Ponte Vedra resident Tim Hofacker is building a community online. He’s doing that by inviting people to share his observations, his interests and his challenges via social media, especially his YouTube channel.
While others have tried the same thing with varying degrees of success, the 2021 Nease grad’s focus on his viewers, his determination to create videos with value and the techniques he employs have borne fruit. What started with just a handful of subscribers when he launched youtube.com/@TimHofacker three years ago has grown to nearly 5,000 with some viewers checking in from as far away as Australia.
But it hasn’t been easy. In fact, much of the success he’s now seeing can be attributed – at least in part – to a difficult and courageous decision he made last April.
As a high school freshman in 2017, Hofacker enrolled in the communications career academy and quickly discovered that he had a talent for editing video. A year later, while taking a sports media class, he got a unique opportunity. He was selected to shadow an ESPN camera operator covering a University of North Florida basketball game.

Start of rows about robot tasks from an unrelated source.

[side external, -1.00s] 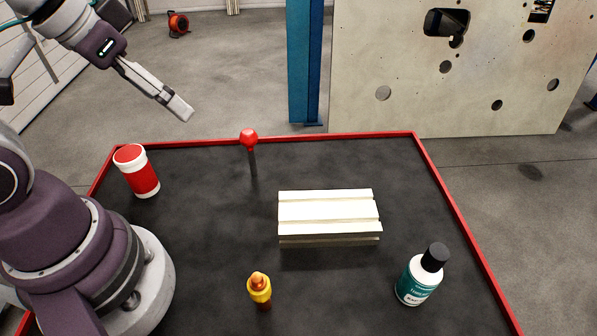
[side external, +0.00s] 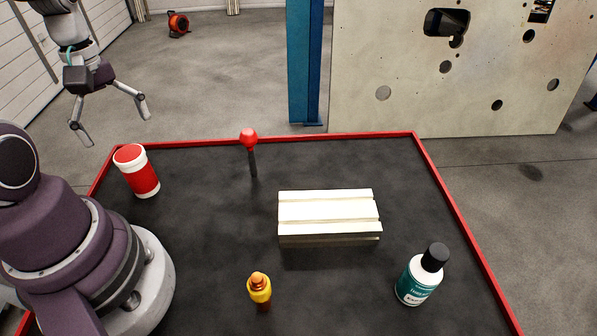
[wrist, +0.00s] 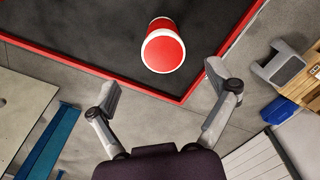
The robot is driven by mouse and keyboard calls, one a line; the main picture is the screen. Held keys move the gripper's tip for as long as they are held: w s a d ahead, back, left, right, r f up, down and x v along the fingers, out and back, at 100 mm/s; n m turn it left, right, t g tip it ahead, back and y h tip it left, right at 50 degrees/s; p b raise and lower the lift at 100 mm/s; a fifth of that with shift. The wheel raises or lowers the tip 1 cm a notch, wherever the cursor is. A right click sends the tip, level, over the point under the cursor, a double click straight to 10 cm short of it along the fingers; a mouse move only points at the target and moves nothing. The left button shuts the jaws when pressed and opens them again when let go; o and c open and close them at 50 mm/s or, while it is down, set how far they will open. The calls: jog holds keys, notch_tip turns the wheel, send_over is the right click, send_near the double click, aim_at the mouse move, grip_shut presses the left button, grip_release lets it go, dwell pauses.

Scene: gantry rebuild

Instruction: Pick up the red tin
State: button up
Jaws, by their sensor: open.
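The red tin (side external: 143,175) stands upright near the far left corner of the black table, red with white bands and a red lid. My gripper (side external: 113,122) is open and empty, up and to the left of the tin in the side external view, with its fingers spread and pointing down. In the wrist view the tin (wrist: 163,50) shows its round red lid, ahead of and between the spread fingers of my gripper (wrist: 165,88), apart from both.
The table (side external: 215,230) has a raised red rim. A red-knobbed lever (side external: 249,139) stands right of the tin. The surface around the tin is clear.

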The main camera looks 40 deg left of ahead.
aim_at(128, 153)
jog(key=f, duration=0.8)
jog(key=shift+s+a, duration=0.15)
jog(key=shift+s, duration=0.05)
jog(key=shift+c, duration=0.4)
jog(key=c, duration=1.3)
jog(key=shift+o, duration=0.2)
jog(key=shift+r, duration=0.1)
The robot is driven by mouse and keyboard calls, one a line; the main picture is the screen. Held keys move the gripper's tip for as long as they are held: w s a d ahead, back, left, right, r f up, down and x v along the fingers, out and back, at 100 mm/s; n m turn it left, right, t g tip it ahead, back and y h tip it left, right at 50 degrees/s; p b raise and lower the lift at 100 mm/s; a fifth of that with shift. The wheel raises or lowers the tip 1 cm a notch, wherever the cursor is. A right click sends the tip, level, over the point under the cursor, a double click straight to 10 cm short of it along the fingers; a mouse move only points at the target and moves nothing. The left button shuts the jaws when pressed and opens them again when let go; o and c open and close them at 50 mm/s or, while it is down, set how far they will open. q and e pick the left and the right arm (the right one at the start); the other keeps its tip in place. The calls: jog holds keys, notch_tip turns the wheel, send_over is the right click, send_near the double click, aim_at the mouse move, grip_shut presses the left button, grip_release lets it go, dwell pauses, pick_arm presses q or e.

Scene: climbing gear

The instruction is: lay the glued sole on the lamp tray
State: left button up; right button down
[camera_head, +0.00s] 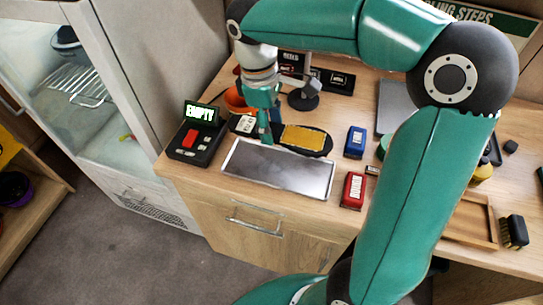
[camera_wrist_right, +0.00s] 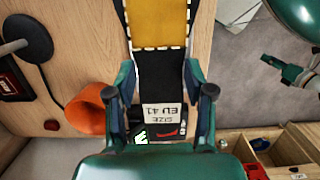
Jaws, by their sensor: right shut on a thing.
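The glued sole is black with a yellow glued patch (camera_head: 305,138) and a white size label (camera_wrist_right: 160,117) marked EU 41. My right gripper (camera_head: 265,128) is shut on the sole near its label end, with one finger along each side in the right wrist view (camera_wrist_right: 160,95). In the head view the sole lies just behind the flat silver tray (camera_head: 278,172), whose surface is bare. Whether the sole touches the table is unclear. A teal gripper, apparently my left one (camera_wrist_right: 290,70), shows at the wrist view's right edge, its jaws unclear.
A black device with a green EMPTY display (camera_head: 200,113) and red button stands left of the tray. An orange bowl (camera_wrist_right: 88,108) and lamp stand (camera_head: 303,98) are behind. Blue (camera_head: 355,142) and red (camera_head: 353,190) blocks stand right of the tray.

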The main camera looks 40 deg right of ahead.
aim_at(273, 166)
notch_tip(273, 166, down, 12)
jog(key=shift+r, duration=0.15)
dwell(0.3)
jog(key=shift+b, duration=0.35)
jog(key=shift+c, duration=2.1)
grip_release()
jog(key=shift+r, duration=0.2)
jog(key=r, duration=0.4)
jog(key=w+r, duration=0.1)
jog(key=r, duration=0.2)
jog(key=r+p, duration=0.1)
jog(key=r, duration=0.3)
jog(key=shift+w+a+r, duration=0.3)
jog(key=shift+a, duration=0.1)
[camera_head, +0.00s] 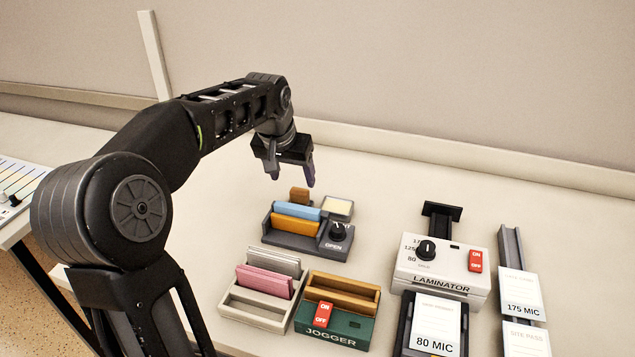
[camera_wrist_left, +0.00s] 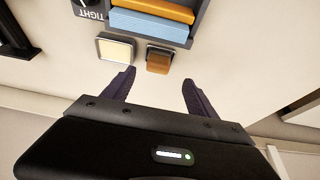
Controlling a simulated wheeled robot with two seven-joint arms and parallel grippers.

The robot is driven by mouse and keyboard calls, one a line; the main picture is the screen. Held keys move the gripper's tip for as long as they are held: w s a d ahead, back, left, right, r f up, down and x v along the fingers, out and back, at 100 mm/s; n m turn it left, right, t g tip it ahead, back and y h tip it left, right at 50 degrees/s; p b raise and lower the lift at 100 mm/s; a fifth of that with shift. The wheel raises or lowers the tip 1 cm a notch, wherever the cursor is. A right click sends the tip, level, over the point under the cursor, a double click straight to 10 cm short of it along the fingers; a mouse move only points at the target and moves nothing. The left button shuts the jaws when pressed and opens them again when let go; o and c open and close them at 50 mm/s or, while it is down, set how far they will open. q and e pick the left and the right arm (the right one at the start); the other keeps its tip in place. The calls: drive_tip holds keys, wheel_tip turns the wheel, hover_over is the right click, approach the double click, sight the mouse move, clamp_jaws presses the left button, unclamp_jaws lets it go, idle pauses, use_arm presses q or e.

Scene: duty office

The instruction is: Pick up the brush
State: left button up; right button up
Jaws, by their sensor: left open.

A whole production team was there, but the camera operator didn’t show. Someone would have to pinch hit.
Before he knew it, Hofacker was signing a contract and directed to a very expensive camera with which he – a high school sophomore with no real experience – would cover the game.
“I’m getting calls from my dad, like, ‘We see your camera moving on TV!’” he recalled.
He went on to freelance, covering high school sports games. By his senior year, he had a revelation.
“This is not a side hobby; this is a passion,” he said. “This is something I love.”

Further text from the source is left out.